В Петербурге продолжаются баталии, я оставил хорошее наследство. Сборник «32-х»[78] получил положительную рецензию, интересно, что они (власти) будут делать дальше. Художникам разрешена выставка 10-го сентября, сроком на 10 дней[79], боюсь, что опять будет много гавна, сами они не способны разобраться, что есть хорошо. В общем, жизнь идет и без меня. Меня блокировали наглухо: ни одно из моих писем не дошло, да и с телефоном туго. Я звонить не могу: дорого и приходится ездить на почтамт или на вокзал, телефон в отеле «односторонний», то есть попросту на замке, вот и жду, когда позвонят.

В Штатах буду, вероятно, во второй половине сентября. Некоторые сложности с финансами, в частности с оплатой проезда собаки, будут разрешены моими друзьями. Борзунечка моя очаровывает всех и вся, таких собак в Европе не много видели. До сих пор не знаю, где меня пристроят в Штатах: нужно думать и о ней. Чтоб было где бегать. Но всё это выяснится уже в Нью-Йорке. Сюзанна Масси обещала встретить и заодно позаботиться о собаке. А там видно будет.
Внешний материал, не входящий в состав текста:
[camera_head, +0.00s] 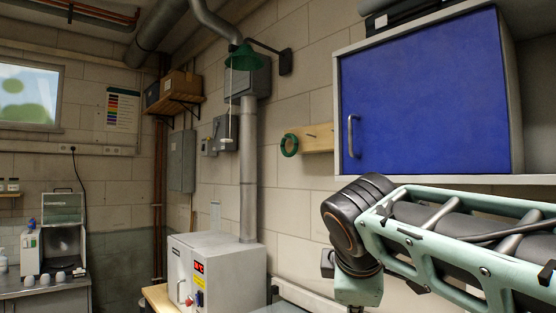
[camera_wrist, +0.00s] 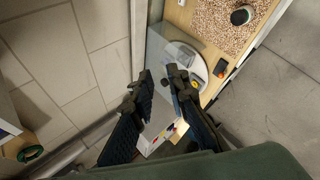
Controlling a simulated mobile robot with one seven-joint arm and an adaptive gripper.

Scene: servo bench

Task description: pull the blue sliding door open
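The blue sliding door (camera_head: 430,90) fills the visible front of a white-framed wall cabinet (camera_head: 337,90) at the upper right of the head view. Its upright metal handle (camera_head: 352,136) sits near the door's lower left edge. My arm crosses the lower right of the head view, below the cabinet, and its wrist points down. My gripper lies mostly below that picture's edge. In the wrist view my gripper (camera_wrist: 159,77) points down towards the bench, its two black fingers apart with nothing between them. The door and handle do not show in the wrist view, and my gripper is apart from them.
A wooden rail (camera_head: 319,137) with a green ring (camera_head: 289,145) is on the wall left of the cabinet. A grey box-shaped machine (camera_head: 225,270) stands lower left. Black cases (camera_head: 405,14) lie on top of the cabinet. The wall just below the handle is bare.

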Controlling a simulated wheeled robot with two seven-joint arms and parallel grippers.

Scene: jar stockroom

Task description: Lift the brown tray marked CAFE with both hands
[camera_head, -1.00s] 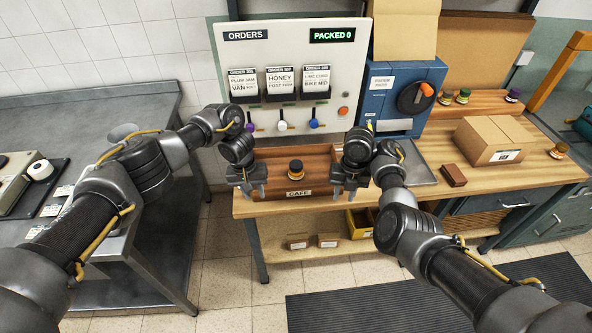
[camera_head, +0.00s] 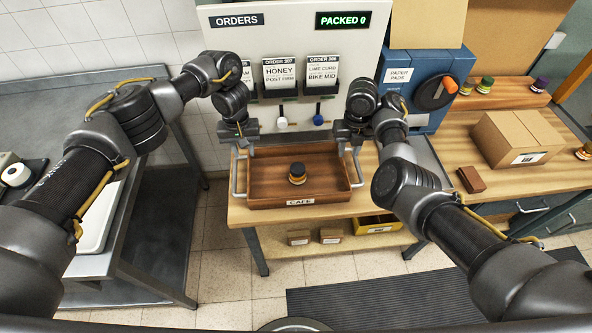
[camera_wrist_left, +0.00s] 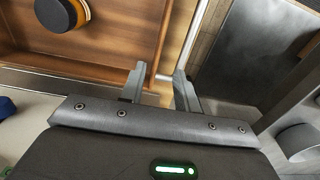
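The brown tray marked CAFE (camera_head: 262,199) lies flat on the wooden bench, with a pale metal handle at each short end. A small dark-lidded jar with a yellowish band (camera_head: 297,175) stands in it. My left gripper (camera_head: 241,148) is at the back of the left handle (camera_head: 239,175). In the left wrist view its two fingers (camera_wrist_left: 161,84) are apart, with the handle's end (camera_wrist_left: 193,42) close to the right finger and the tray wall beside the left one. My right gripper (camera_head: 349,149) is above the back of the right handle (camera_head: 354,167), its fingers apart.
The orders panel (camera_head: 290,45) stands right behind the tray. The blue paper pads machine (camera_head: 398,92) and a cardboard box (camera_head: 517,138) are to the right, with a small brown block (camera_head: 469,179) on the bench. A metal table (camera_head: 185,215) is at left.

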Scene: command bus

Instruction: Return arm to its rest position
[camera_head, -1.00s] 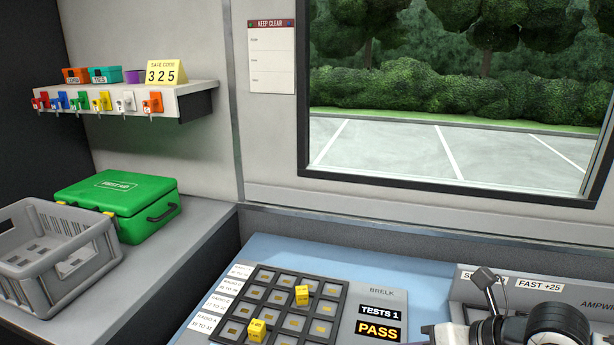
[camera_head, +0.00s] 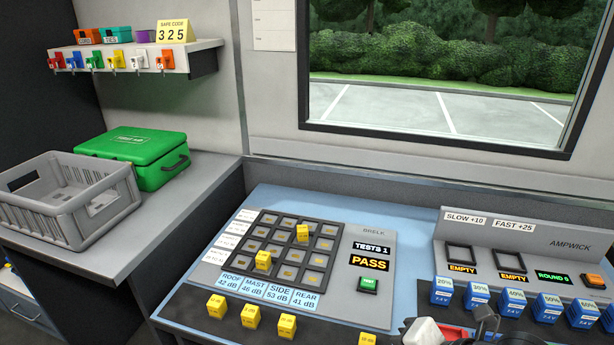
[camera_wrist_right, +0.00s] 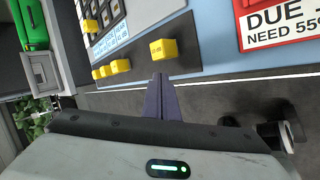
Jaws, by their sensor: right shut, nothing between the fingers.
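My right gripper shows in the right wrist view (camera_wrist_right: 163,82) with its two dark fingers together and nothing between them. It points at the console's front edge, close to a yellow block (camera_wrist_right: 163,49), with dark floor beside it. In the head view, part of my right arm (camera_head: 450,330) is at the bottom edge, right of centre; its fingers are hidden there. My left gripper is in neither view.
The blue console (camera_head: 410,290) carries a grid panel (camera_head: 278,246) with two yellow blocks in it. Several yellow blocks (camera_head: 251,317) and blue battery blocks (camera_head: 512,301) line its front. A grey crate (camera_head: 70,215) and green first-aid box (camera_head: 138,160) sit on the left counter.

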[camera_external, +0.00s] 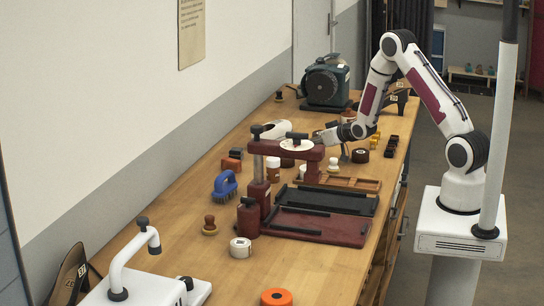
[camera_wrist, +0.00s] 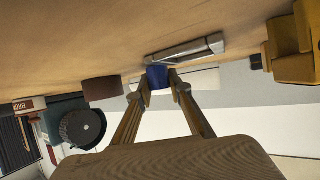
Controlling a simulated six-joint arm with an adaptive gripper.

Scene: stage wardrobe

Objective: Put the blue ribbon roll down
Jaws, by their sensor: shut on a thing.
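The blue ribbon roll (camera_wrist: 157,77) shows in the wrist view between the two fingertips of my gripper (camera_wrist: 160,84). My gripper is shut on it, beside the wooden table surface. Whether the roll touches the table cannot be told. In the external view my gripper (camera_external: 320,139) reaches left over the bench, behind the dark red press (camera_external: 290,151). The press blocks the sight of the fingertips, and the blue roll does not show there.
In the wrist view a brown roll (camera_wrist: 102,88), a grey-white object (camera_wrist: 187,49) and yellow blocks (camera_wrist: 294,55) are near. A green motor (camera_external: 326,82) stands at the far end. A blue brush (camera_external: 224,184) lies on the bench (camera_external: 172,232). An orange roll (camera_external: 276,297) is in front.

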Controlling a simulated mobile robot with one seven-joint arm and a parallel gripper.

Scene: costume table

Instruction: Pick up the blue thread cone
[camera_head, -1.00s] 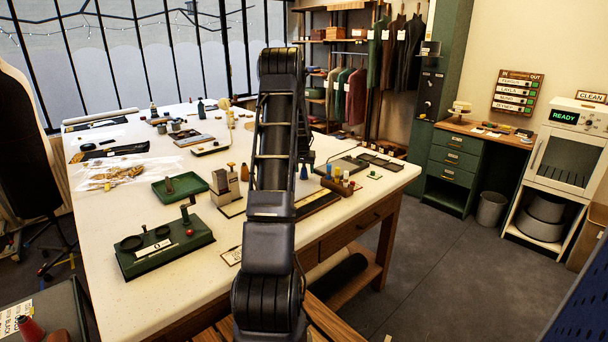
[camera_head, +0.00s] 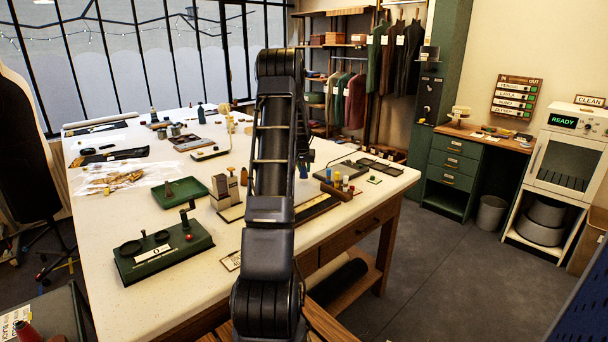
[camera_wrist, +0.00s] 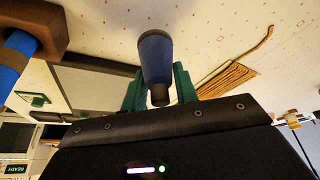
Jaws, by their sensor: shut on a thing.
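The blue thread cone (camera_wrist: 155,55) is in the middle of the wrist view, between the two green fingers of my gripper (camera_wrist: 158,88). The gripper is shut on it, and the cone's dark narrow end points toward the gripper body. In the head view my arm hides most of the gripper. A small blue patch, probably the cone (camera_head: 309,156), shows just right of the arm, above the table (camera_head: 130,305). The exact gap to the tabletop cannot be told.
A wooden spool rack (camera_head: 338,190) with a blue spool (camera_wrist: 14,72) stands to the right. A green device (camera_head: 165,250), a green tray (camera_head: 180,192) and a small block device (camera_head: 227,192) are left of my arm. The front left tabletop is clear.

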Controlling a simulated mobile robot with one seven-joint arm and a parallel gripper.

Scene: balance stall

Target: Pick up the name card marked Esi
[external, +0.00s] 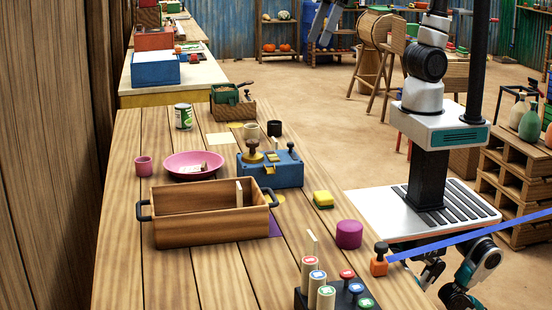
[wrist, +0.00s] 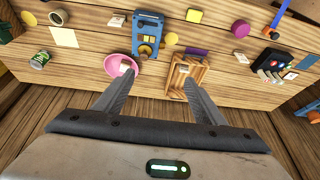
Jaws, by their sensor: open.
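Several small pale cards show; no writing on them is legible, so I cannot tell which is marked Esi. One card (external: 240,193) stands upright in the wooden tray, and also shows in the wrist view (wrist: 182,69). Another card (external: 311,243) stands near the front right, by the dark peg block. One more card (wrist: 125,67) lies in the pink bowl (wrist: 110,64). A pale piece (external: 276,145) shows behind the blue device. My gripper (wrist: 160,78) is open and empty, its fingers pointing towards the table from above; grey fingers show at the top of the external view (external: 325,20).
The two-handled wooden tray (external: 205,233) and blue device (external: 285,172) stand mid-table. The dark peg block (external: 330,303) has several coloured-top cylinders around it. The front left is clear.

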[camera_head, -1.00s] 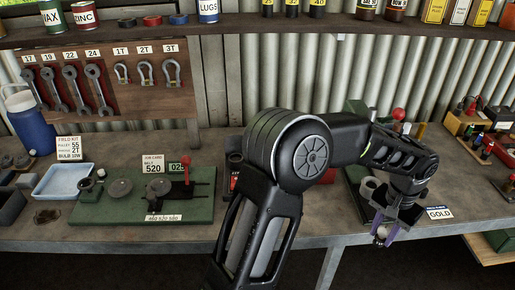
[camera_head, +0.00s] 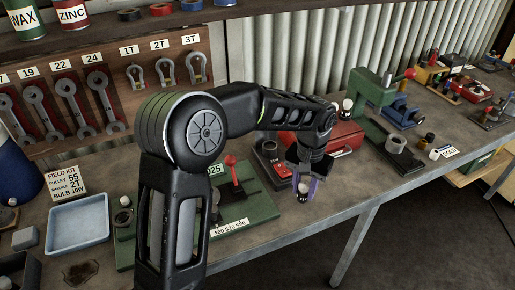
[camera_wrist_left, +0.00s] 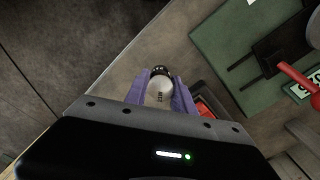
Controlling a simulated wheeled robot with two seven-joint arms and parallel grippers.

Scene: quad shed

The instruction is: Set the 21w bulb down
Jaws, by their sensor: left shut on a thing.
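My left gripper (camera_head: 306,188) is shut on the 21w bulb. In the head view the bulb (camera_head: 303,194) shows as a small pale spot between the purple fingertips, near the bench's front edge. In the left wrist view the bulb (camera_wrist_left: 160,92) is a white globe with a dark end, held between the two purple fingers; its print is too small to read surely. The gripper is over the grey bench (camera_head: 330,207), right of the green board; I cannot tell whether the bulb touches the bench. My right gripper is not in view.
A blue tray (camera_head: 78,224) and a field kit card (camera_head: 66,184) stand at the left. The green board (camera_head: 258,207) with a red lever is beside the gripper. A green press (camera_head: 372,90) and red box (camera_head: 340,138) stand behind.

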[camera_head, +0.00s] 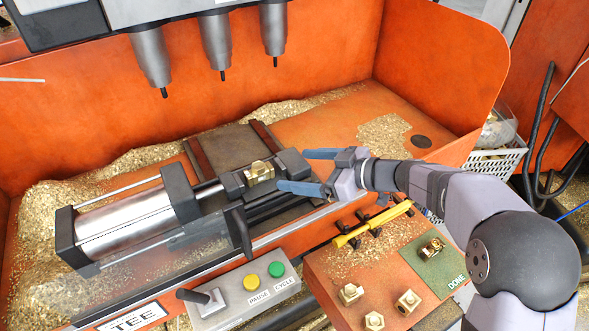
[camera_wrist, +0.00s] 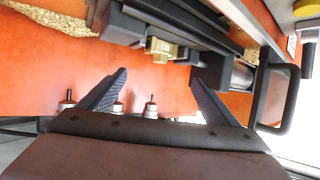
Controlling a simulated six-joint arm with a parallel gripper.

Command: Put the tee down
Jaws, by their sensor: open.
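A brass tee (camera_head: 260,171) sits in the clamp fixture (camera_head: 292,162), between its dark jaws. It also shows in the wrist view as a brass piece (camera_wrist: 161,49) ahead of my fingers. I cannot tell whether the jaws press on it. My gripper (camera_head: 293,170) is open, its two blue fingers spread on the right side of the fixture. In the wrist view the gap between the fingertips (camera_wrist: 158,69) is empty, and the tee is beyond it, apart from the fingers. Another brass tee (camera_head: 432,247) lies on the green DONE pad (camera_head: 452,268).
Several spindles (camera_head: 217,48) hang above the fixture. A silver cylinder (camera_head: 125,226) is at its left. Loose brass tees (camera_head: 350,293) lie on the front orange shelf (camera_head: 330,265), beside a yellow bar (camera_head: 372,224). A button box (camera_head: 245,297) stands in front. Brass chips cover the machine bed.

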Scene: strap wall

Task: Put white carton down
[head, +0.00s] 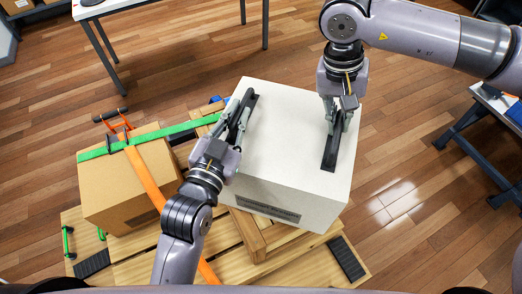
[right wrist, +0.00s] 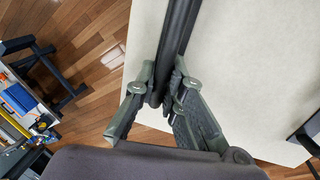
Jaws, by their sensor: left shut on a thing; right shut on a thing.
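The white carton (head: 285,130) is a large box with two black handles on its top and a dark label on its front side. In the head view it is over the right part of a wooden pallet (head: 130,262); I cannot tell whether it touches the pallet. My left gripper (head: 236,122) is shut on the left black handle (head: 248,103). My right gripper (head: 339,118) is shut on the right black handle (head: 330,152). In the right wrist view, the right gripper (right wrist: 168,92) has its fingers around the handle (right wrist: 180,35), with the carton's white top (right wrist: 245,60) beside it.
A brown carton (head: 115,193) stands on the pallet at left, crossed by a green strap (head: 165,134) and an orange strap (head: 146,180). A white table (head: 110,6) is at the back. A bench (head: 495,105) with tools stands at right. Wooden floor (head: 400,150) lies open between.

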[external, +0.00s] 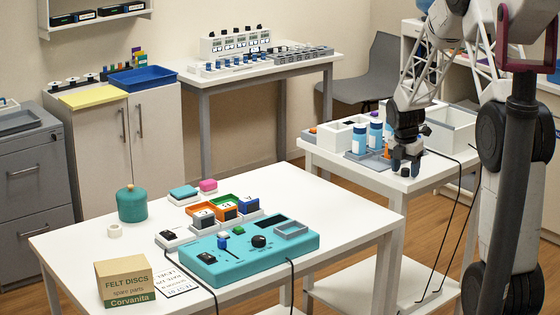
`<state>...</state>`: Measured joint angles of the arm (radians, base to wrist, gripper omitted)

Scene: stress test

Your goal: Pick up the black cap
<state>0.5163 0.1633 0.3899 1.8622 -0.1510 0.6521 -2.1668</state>
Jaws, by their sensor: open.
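A small black round thing that looks like the black cap (404,173) sits on the white side table (432,182), near its front edge. My gripper (405,169) points down right over it, with dark fingertips on either side of it. The jaws are open. At this size I cannot tell whether the fingers touch the cap.
Blue bottles (375,134) stand in a grey tray (368,159) just left of my gripper. White bins (452,130) stand behind and to the right. A larger white table (340,212) in front holds a teal control box (240,262) and a cardboard box (125,281).

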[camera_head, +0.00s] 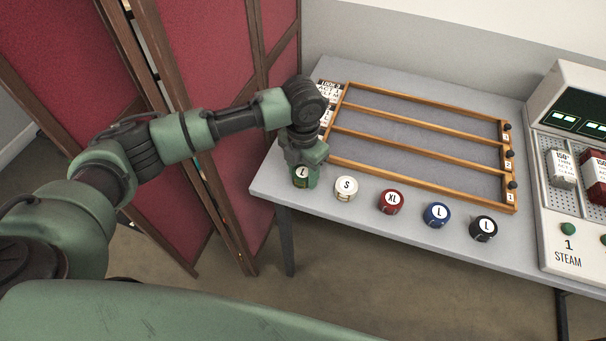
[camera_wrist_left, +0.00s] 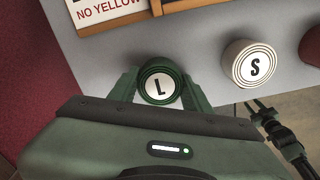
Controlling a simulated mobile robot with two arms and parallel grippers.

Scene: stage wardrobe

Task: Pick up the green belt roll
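The green belt roll (camera_head: 301,181) stands at the left front of the grey table, its white label marked L facing up. My left gripper (camera_head: 304,160) is over it from above. In the left wrist view the green belt roll (camera_wrist_left: 160,82) sits between the two fingers of my left gripper (camera_wrist_left: 162,92), which lie against its two sides with no clear gap. The roll appears to be at table height.
A cream roll marked S (camera_head: 346,188) stands close to the right, then red (camera_head: 390,202), blue (camera_head: 436,215) and black (camera_head: 483,228) rolls. A wooden rack (camera_head: 420,172) lies behind them. A steam machine (camera_head: 568,228) is at right, a red folding screen (camera_head: 205,60) at left.

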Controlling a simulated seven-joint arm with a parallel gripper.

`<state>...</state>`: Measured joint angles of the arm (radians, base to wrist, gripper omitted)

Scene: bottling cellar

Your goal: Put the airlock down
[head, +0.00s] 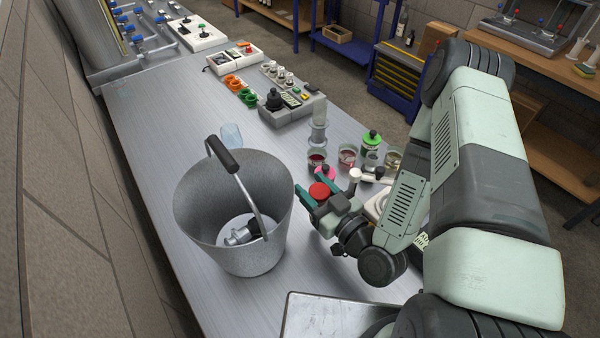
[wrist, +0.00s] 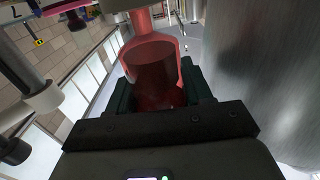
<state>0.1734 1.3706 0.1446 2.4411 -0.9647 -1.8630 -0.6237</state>
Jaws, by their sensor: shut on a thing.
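The airlock (wrist: 150,75) is a red, see-through cup with a narrower stem. In the wrist view it sits between the dark green fingers of my gripper (wrist: 160,98). In the head view its round red top (head: 319,190) shows between the fingertips of my gripper (head: 326,188), which is shut on it. It is held over the metal bench, just right of the grey bucket. Its lower end is hidden in the head view, so I cannot tell how high it is above the bench.
A galvanised bucket (head: 190,215) with a raised handle stands close left of my gripper; a grey and black fitting (head: 240,234) lies inside. Several jars, including a green-lidded one (head: 371,139), stand behind my gripper. The metal bench (head: 150,150) has clear room left of the bucket.

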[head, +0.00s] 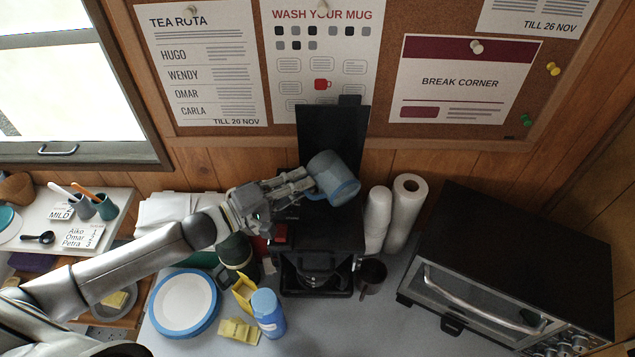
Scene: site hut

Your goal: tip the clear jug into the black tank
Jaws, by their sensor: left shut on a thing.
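The clear jug (331,172), bluish and see-through, is held up over the black coffee machine at the middle of the head view. It is tilted, with blue-tinted content or wall showing towards its lower right. My left gripper (304,186) comes in from the left and is shut on the jug at its left side. The black tank (338,218) is the top part of the machine, below the jug, with its black lid (333,132) standing up behind. The jug and my gripper hide much of the tank opening. I cannot tell whether liquid is flowing. My right gripper is not in view.
White cup stacks (376,215) and a paper roll (404,210) stand close right of the machine. A dark mug (371,275) is in front of them. A black toaster oven (510,265) fills the right.

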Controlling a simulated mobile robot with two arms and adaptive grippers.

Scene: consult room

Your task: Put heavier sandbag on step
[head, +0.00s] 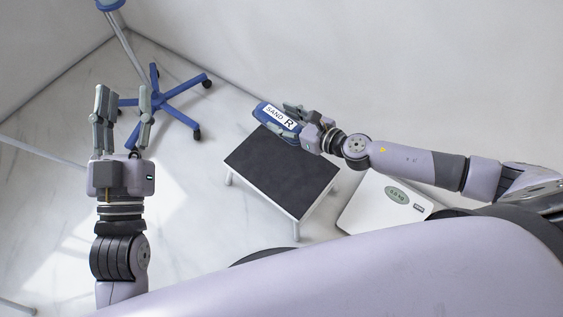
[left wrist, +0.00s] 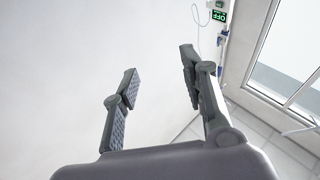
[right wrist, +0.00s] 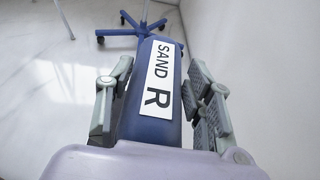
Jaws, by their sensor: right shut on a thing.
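A blue sandbag (head: 270,113) with a white label reading SAND R is held by my right gripper (head: 299,123) above the far edge of the step. It also shows between the right fingers in the right wrist view (right wrist: 152,88). The step (head: 283,172) has a black top and white legs and stands on the floor; its top looks bare. My left gripper (head: 122,112) is open and empty, raised to the left of the step. In the left wrist view its fingers (left wrist: 155,95) are apart with nothing between them. No second sandbag shows.
A white scale (head: 385,204) with a green display stands on the floor right of the step, partly behind my arm. A blue wheeled stand base (head: 168,102) is at the back left. A wall runs behind the step. The floor at left is mostly clear.

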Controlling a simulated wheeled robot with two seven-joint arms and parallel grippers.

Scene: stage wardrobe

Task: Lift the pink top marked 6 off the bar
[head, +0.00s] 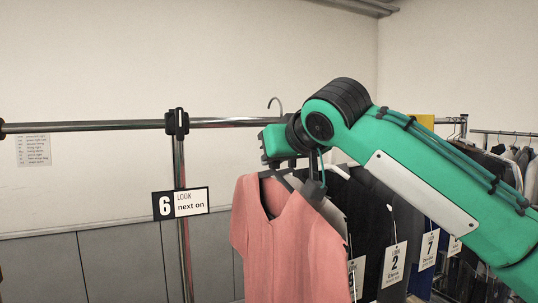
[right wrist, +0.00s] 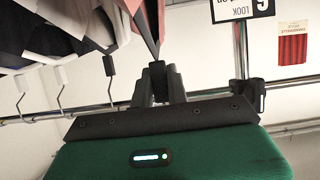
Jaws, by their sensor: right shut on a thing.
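The pink top (head: 275,240) hangs on a dark hanger just below the bar (head: 232,122); no number shows on it. My right gripper (head: 313,185) is shut on it by its right shoulder. A hanger hook (head: 275,102) stands up above the bar, left of my wrist; its lower part and its link to the top are hidden. I cannot tell whether it is clear of the bar. My left gripper is out of view.
A sign "6 LOOK next on" (head: 181,203) is on the rack's post (head: 184,260). Dark and grey garments with tags 2 (head: 394,262) and 7 (head: 429,250) hang close to the right, partly behind my arm. The bar left of the post is empty.

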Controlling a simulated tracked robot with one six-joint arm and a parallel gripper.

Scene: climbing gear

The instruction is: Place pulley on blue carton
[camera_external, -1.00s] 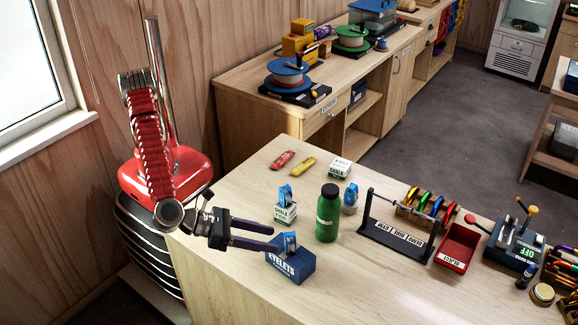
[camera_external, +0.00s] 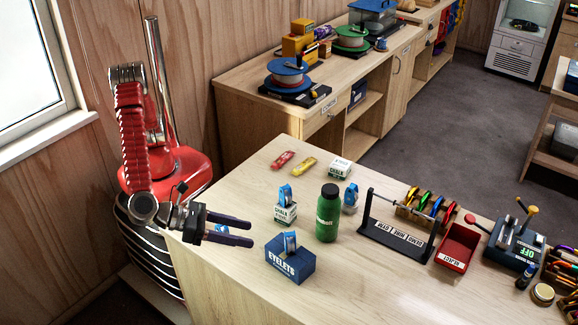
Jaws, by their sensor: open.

В Вене мне прекрасно: лежу и пишу, Толстовский фонд кормит, да и друзья не забывают. Встретился с венской профессурой, начали переводить на немецкий, предлагают в швейцарскую антологию и на Южно-Германское радио. Что-нибудь вроде эссе, статей с цитатами. Но вот с цитатами сложно. Пока располагаю только собственной головой (и это неплохо), материалы же, отправленные в Израиль, получить крайне сложно, хоть самому поезжай. Они там и не думают о нас совершенно: выехал – и радуйся, бюрократическая система хуже, чем в Советском государстве, – тоже тоталитарный режим. А без материалов я ноль. Одна голова, да и та усталая.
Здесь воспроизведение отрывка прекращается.